* SET PROBLEM
Transcribe the material below exactly as it appears.

* DATA SECTION
==========

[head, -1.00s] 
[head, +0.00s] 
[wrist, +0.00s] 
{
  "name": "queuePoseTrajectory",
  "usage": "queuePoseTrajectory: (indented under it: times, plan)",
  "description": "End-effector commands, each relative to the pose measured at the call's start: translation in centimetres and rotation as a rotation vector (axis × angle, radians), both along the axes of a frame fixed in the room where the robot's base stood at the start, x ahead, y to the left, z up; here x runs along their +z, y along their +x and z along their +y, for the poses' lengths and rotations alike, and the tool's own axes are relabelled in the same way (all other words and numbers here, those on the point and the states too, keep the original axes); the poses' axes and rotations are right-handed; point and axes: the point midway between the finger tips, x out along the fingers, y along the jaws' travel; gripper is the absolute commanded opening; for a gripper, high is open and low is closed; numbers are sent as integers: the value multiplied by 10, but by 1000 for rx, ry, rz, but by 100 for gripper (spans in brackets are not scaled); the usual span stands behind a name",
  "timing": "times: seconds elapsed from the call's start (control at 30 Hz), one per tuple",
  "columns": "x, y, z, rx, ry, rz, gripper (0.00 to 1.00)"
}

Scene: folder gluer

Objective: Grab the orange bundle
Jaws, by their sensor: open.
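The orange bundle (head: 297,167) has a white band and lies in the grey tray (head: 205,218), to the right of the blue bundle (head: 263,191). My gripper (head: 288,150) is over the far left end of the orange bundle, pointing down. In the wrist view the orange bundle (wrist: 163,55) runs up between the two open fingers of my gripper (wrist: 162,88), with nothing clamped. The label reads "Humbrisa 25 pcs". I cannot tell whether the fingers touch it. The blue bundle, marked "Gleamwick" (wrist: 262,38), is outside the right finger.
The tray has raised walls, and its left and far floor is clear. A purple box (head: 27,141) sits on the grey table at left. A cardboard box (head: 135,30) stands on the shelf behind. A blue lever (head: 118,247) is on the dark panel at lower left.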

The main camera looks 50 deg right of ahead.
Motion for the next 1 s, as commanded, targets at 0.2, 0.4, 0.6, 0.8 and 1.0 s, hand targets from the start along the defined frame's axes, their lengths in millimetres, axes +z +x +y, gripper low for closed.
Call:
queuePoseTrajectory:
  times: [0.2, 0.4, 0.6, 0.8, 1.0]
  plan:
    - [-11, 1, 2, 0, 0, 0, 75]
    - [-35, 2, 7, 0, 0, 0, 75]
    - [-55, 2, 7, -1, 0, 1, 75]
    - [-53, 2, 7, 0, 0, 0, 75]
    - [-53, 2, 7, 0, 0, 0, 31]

==========

* REPLY
[head, -1.00s] 
[head, +0.00s] 
[wrist, +0.00s] 
{
  "name": "queuePoseTrajectory",
  "usage": "queuePoseTrajectory: (indented under it: times, plan)",
  "description": "End-effector commands, each relative to the pose measured at the call's start: translation in centimetres and rotation as a rotation vector (axis × angle, radians), both along the axes of a frame fixed in the room where the robot's base stood at the start, x ahead, y to the left, z up; here x runs along their +z, y along their +x and z along their +y, for the poses' lengths and rotations alike, and the tool's own axes are relabelled in the same way (all other words and numbers here, those on the point and the states too, keep the original axes); the poses' axes and rotations are right-handed; point and axes: the point midway between the finger tips, x out along the fingers, y along the jaws' travel; gripper is the absolute commanded opening; for a gripper, high is open and low is closed; numbers are sent as integers: the value multiplied by 10, but by 1000 for rx, ry, rz, but by 100 for gripper (spans in brackets are not scaled); the usual span stands behind a name",
  "timing": "times: seconds elapsed from the call's start (control at 30 Hz), one per tuple",
  "columns": "x, y, z, rx, ry, rz, gripper (0.00 to 1.00)"
}

Scene: folder gluer

Objective: Grab the orange bundle
Jaws, by their sensor: open.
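The orange bundle (head: 297,167) has a white band and lies in the grey tray (head: 205,218), to the right of the blue bundle (head: 263,191). My gripper (head: 288,150) is over the far left end of the orange bundle, pointing down. In the wrist view the orange bundle (wrist: 163,55) runs up between the two open fingers of my gripper (wrist: 162,88), with nothing clamped. The label reads "Humbrisa 25 pcs". I cannot tell whether the fingers touch it. The blue bundle, marked "Gleamwick" (wrist: 262,38), is outside the right finger.
The tray has raised walls, and its left and far floor is clear. A purple box (head: 27,141) sits on the grey table at left. A cardboard box (head: 135,30) stands on the shelf behind. A blue lever (head: 118,247) is on the dark panel at lower left.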

The main camera looks 50 deg right of ahead.
Motion for the next 1 s, as commanded, targets at 0.2, 0.4, 0.6, 0.8 and 1.0 s, hand targets from the start along the defined frame's axes, their lengths in millimetres, axes +z +x +y, gripper low for closed.
Call:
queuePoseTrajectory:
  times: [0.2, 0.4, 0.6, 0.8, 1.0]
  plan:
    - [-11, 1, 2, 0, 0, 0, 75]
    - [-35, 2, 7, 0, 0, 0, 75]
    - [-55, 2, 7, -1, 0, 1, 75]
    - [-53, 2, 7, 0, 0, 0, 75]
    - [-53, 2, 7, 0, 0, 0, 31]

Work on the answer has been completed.